*WRITTEN INSTRUCTION:*
Filter the entries below, keeping only lines with the word "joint".

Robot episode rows
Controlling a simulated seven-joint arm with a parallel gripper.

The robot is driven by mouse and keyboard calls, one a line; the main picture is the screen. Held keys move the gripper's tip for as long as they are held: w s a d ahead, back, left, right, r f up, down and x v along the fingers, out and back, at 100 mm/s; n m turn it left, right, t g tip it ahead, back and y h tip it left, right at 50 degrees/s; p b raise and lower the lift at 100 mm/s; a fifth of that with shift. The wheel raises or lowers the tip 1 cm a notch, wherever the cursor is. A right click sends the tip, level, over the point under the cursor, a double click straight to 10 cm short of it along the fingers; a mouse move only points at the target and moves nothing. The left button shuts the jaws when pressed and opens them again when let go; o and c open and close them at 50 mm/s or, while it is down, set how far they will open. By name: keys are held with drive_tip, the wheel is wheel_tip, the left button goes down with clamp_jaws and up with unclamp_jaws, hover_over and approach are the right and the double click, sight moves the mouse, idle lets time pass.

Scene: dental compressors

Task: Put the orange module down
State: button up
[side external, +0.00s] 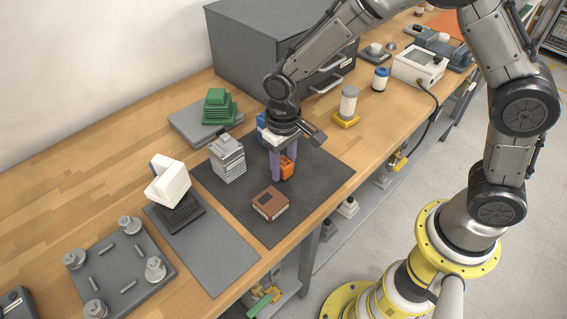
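The orange module (287,168) is a small block at the fingertips of my gripper (282,170), over the dark mat (318,178). The purple fingers point down. One finger is in front of the module's left side, and the other meets it from above and behind. The gripper appears shut on it. Part of the module is hidden by the fingers, and I cannot tell whether its underside touches the mat.
A brown block (270,203) lies on the mat in front. A grey finned block (227,158) stands left, and a blue part (261,127) is close behind the gripper. A grey cabinet (255,60) stands behind. The mat's right side is clear.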

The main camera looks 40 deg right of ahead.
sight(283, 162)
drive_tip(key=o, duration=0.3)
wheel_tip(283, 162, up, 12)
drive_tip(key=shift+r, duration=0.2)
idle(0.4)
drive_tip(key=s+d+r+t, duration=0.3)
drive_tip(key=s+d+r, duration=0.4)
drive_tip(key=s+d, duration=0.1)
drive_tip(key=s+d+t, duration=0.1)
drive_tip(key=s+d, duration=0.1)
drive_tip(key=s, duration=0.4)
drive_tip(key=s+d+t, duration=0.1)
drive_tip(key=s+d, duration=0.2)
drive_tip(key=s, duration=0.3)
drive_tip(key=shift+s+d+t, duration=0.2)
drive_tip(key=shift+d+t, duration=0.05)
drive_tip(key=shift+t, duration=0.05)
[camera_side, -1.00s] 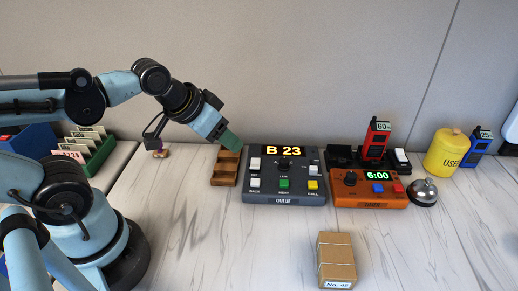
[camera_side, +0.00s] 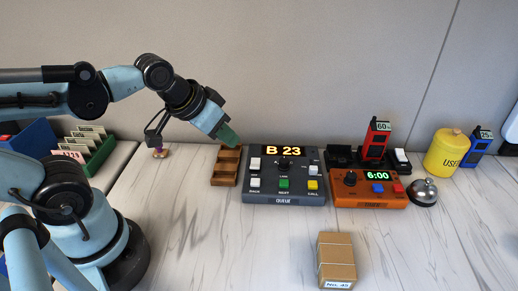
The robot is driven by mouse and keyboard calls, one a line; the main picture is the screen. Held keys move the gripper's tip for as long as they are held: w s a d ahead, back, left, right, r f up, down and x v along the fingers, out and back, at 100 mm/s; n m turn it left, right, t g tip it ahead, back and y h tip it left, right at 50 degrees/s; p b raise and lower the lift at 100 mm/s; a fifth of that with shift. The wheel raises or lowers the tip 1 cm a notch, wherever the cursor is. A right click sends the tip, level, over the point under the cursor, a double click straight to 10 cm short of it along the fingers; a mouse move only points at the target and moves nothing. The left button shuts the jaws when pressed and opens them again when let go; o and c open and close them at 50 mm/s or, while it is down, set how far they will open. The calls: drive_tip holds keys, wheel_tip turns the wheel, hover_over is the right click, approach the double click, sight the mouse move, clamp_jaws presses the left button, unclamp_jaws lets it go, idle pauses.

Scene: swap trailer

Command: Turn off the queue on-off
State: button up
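The dark grey queue box (camera_side: 286,200) lies on the counter in the middle of the side view. Its lit display (camera_side: 283,150) reads "B 23". It carries a black knob (camera_side: 284,164), white switches, a green button (camera_side: 284,183) and a yellow button (camera_side: 313,185). A white switch (camera_side: 255,164) sits at its upper left and a smaller one (camera_side: 314,169) at its right. Which of these is the on-off is too small to read. My gripper (camera_side: 228,136) has green tips and hangs above the wooden tray, left of the queue box. Whether its fingers are open or shut does not show.
A brown wooden tray (camera_side: 226,167) stands left of the queue box. An orange timer box (camera_side: 367,201) showing "6:00" and a bell (camera_side: 423,192) stand right. A parcel (camera_side: 336,258) lies in front. A yellow canister (camera_side: 444,153) stands at back right.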

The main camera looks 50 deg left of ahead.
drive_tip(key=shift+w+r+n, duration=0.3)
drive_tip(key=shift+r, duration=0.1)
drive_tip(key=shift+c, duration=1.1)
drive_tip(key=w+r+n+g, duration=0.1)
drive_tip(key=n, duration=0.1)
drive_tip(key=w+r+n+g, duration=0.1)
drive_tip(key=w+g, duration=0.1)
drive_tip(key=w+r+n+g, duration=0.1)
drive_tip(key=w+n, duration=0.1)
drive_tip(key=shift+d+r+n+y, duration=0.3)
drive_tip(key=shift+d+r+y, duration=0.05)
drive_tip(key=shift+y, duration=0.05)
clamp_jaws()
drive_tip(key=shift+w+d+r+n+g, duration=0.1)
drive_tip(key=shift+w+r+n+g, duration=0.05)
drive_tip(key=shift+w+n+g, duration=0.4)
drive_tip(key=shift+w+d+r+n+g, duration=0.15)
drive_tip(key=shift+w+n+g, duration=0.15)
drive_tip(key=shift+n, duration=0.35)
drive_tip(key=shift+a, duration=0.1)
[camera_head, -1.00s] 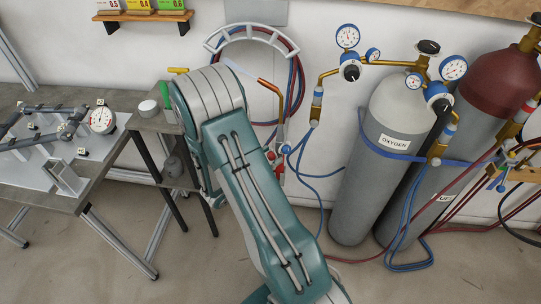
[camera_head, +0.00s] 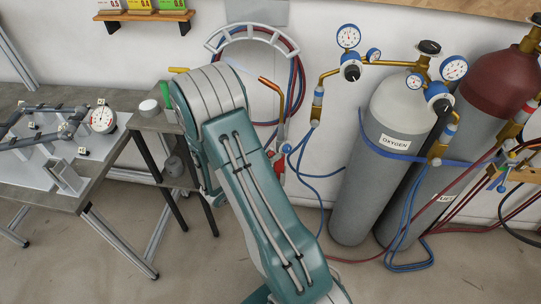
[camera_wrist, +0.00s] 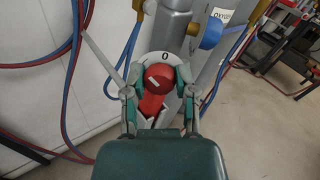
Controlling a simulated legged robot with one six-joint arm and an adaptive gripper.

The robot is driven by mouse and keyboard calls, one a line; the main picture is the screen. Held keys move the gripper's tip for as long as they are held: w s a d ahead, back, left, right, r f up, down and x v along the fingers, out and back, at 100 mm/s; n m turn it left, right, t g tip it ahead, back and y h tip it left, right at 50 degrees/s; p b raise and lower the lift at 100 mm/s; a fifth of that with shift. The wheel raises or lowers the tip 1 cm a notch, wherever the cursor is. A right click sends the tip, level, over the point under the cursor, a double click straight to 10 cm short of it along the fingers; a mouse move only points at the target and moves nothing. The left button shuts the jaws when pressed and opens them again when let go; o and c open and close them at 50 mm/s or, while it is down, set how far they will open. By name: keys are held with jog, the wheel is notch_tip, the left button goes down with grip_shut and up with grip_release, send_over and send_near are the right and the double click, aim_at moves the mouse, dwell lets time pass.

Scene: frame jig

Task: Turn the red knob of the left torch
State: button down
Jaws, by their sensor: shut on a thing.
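The left torch (camera_head: 279,130) hangs by the wall, with a bent copper-coloured tip (camera_head: 270,86) pointing up and left. A red torch part (camera_wrist: 152,104) shows just below the knob. In the head view my arm hides the gripper and the knob.
Grey oxygen (camera_head: 365,195) and red-topped (camera_head: 495,78) cylinders with gauges stand on the right. Red and blue hoses hang from a wall rack (camera_head: 252,32) and trail to the floor. A metal table (camera_head: 60,200) with a frame jig stands at left, beside a small stand (camera_head: 160,122).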

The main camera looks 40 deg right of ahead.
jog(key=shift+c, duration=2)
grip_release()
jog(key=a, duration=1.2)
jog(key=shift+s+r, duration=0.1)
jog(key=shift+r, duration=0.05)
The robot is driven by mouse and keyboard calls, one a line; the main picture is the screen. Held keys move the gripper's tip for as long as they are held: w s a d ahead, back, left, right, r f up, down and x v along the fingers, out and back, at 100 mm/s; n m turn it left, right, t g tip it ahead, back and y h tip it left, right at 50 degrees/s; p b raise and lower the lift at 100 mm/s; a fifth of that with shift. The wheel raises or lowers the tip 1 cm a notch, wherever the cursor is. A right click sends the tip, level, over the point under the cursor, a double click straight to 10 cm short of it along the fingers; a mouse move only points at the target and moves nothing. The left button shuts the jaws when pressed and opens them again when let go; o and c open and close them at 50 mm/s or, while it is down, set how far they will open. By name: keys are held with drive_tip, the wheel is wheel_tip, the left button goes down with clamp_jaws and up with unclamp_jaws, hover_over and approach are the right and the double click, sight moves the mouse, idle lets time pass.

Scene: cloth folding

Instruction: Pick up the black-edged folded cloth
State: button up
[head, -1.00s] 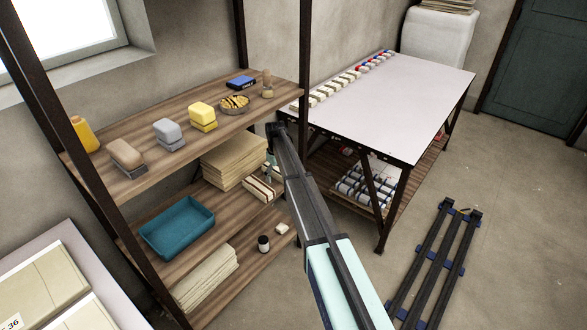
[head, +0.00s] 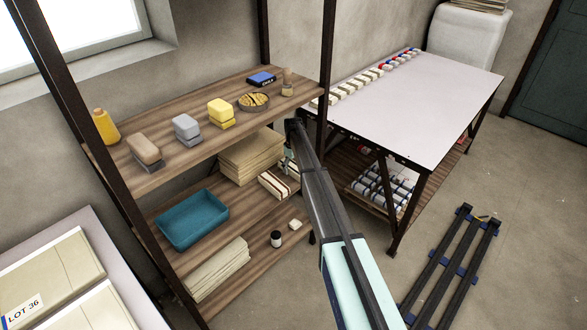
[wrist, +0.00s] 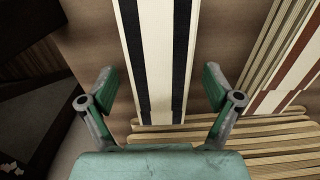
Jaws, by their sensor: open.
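The black-edged folded cloth (wrist: 183,50) is cream with two dark lengthwise stripes. In the wrist view it runs from the top edge down between the two fingers of my gripper (wrist: 160,78). My gripper is open, with one green finger on each side of the cloth and visible gaps to it. The cloth's near end is close to the gripper's palm; I cannot tell whether they touch. In the head view the striped folded cloths (head: 274,185) lie on the middle shelf, partly hidden by my arm.
A cream cloth with a red-brown stripe (wrist: 262,103) lies to the right in the wrist view. A beige cloth stack (head: 250,160) and a teal tray (head: 190,220) share the middle shelf. The upper shelf (head: 165,160) is above, with a dark post (head: 326,70) near my arm.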

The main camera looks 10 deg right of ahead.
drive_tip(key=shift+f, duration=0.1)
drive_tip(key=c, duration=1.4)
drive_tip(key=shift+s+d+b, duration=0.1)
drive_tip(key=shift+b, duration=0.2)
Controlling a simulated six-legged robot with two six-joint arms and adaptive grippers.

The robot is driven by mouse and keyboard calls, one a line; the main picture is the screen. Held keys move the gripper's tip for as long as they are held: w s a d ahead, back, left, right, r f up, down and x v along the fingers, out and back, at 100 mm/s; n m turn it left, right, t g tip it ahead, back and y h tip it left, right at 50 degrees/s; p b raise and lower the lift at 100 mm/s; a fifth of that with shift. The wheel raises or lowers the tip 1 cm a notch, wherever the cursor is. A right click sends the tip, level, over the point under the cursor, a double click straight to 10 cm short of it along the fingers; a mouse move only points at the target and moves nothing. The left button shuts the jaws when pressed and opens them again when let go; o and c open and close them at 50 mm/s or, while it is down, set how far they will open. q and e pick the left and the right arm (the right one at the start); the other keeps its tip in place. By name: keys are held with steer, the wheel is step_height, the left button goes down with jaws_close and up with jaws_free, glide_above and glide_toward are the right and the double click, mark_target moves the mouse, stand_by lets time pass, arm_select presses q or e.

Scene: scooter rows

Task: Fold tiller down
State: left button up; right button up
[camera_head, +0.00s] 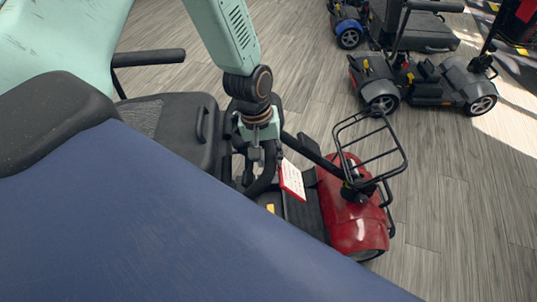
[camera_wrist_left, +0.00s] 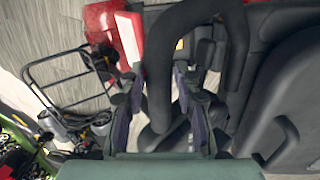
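The red scooter (camera_head: 352,222) stands at the picture's centre right, with a black wire basket (camera_head: 372,150) at its front. Its black tiller (camera_head: 316,155) slopes between the front and the seat. The black looped handle (camera_head: 268,178) is at the seat end of the tiller, partly hidden by my gripper. My left gripper (camera_head: 258,160) points down at this handle. In the left wrist view, its two fingers (camera_wrist_left: 158,110) stand apart on either side of the curved handle bar (camera_wrist_left: 158,65). Gaps seem to show beside the bar; contact is unclear. My right gripper is out of view.
The black seat (camera_head: 180,128) and an armrest (camera_head: 150,57) are left of my gripper. A white card with a red edge (camera_head: 292,180) is beside the handle. A grey scooter (camera_head: 425,82) and a blue-fronted one (camera_head: 348,35) stand behind. Wood-look floor at right (camera_head: 460,200) is clear.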

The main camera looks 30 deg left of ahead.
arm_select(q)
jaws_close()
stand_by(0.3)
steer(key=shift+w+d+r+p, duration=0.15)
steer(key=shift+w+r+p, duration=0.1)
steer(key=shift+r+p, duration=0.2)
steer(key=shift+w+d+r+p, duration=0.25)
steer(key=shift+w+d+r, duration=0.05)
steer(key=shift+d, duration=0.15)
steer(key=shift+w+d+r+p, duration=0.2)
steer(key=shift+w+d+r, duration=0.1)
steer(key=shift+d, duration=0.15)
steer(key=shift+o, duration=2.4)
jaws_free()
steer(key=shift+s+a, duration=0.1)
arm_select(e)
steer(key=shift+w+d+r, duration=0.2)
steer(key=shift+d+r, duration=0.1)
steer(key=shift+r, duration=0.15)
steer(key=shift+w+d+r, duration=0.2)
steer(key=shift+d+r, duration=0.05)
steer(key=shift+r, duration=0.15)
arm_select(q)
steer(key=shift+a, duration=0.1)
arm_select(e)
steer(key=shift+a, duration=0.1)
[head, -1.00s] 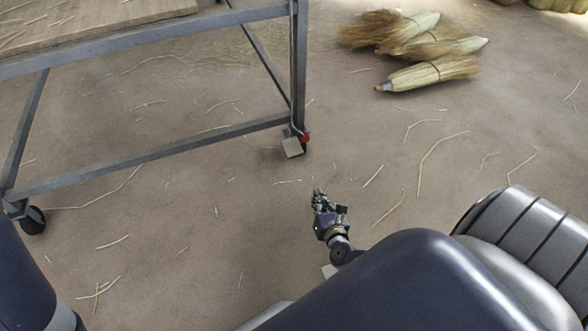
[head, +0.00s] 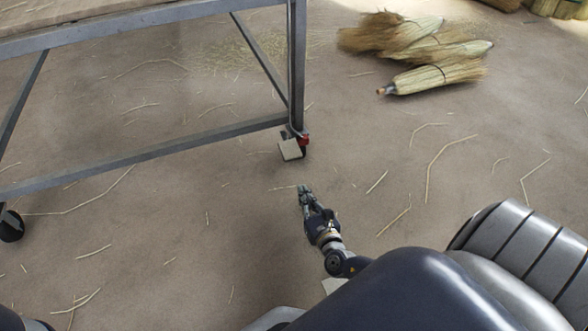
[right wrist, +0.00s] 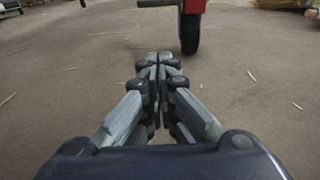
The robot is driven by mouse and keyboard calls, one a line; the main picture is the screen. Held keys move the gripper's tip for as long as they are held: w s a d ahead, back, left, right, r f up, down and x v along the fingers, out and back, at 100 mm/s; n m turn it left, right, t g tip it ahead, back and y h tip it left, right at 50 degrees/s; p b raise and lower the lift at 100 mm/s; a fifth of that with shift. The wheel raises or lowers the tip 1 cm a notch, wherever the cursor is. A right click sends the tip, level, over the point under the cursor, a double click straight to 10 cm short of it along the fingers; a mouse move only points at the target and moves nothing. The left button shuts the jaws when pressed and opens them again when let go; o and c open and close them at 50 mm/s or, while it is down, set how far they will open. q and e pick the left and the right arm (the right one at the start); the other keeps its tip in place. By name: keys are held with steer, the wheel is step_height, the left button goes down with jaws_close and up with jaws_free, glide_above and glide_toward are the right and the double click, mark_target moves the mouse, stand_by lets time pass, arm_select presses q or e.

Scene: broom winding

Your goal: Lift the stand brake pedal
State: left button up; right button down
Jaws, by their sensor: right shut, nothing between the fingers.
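The stand (head: 297,70) is a grey metal frame on caster wheels. At the foot of its near right leg is a caster with a red part (head: 304,140) and a pale, flat brake pedal (head: 290,149). In the right wrist view the caster's dark wheel (right wrist: 189,33) stands ahead, slightly right of the fingers, and the pedal's edge (right wrist: 158,3) shows at the top. My right gripper (head: 304,188) is shut and empty, low over the floor, short of the pedal and apart from it. It also shows in the right wrist view (right wrist: 158,57). My left gripper is out of view.
Straw brooms (head: 430,73) lie on the floor at the upper right. Another caster (head: 11,226) of the stand is at the left edge. Loose straws are scattered about; the floor between my right gripper and the pedal is otherwise clear.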

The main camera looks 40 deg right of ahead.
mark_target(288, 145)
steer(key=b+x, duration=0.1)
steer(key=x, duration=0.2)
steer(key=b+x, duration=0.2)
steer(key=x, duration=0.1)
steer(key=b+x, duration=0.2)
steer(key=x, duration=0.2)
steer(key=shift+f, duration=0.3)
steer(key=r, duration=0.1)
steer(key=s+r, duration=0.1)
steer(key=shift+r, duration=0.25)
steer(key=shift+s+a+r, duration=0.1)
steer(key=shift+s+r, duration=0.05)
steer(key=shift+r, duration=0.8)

*COMPLETE RESPONSE:*
Controlling a simulated seven-joint arm with a parallel gripper.
Controlling a simulated legged robot with one six-joint arm and an adaptive gripper.
Controlling a simulated six-legged robot with two six-joint arms and adaptive grippers.

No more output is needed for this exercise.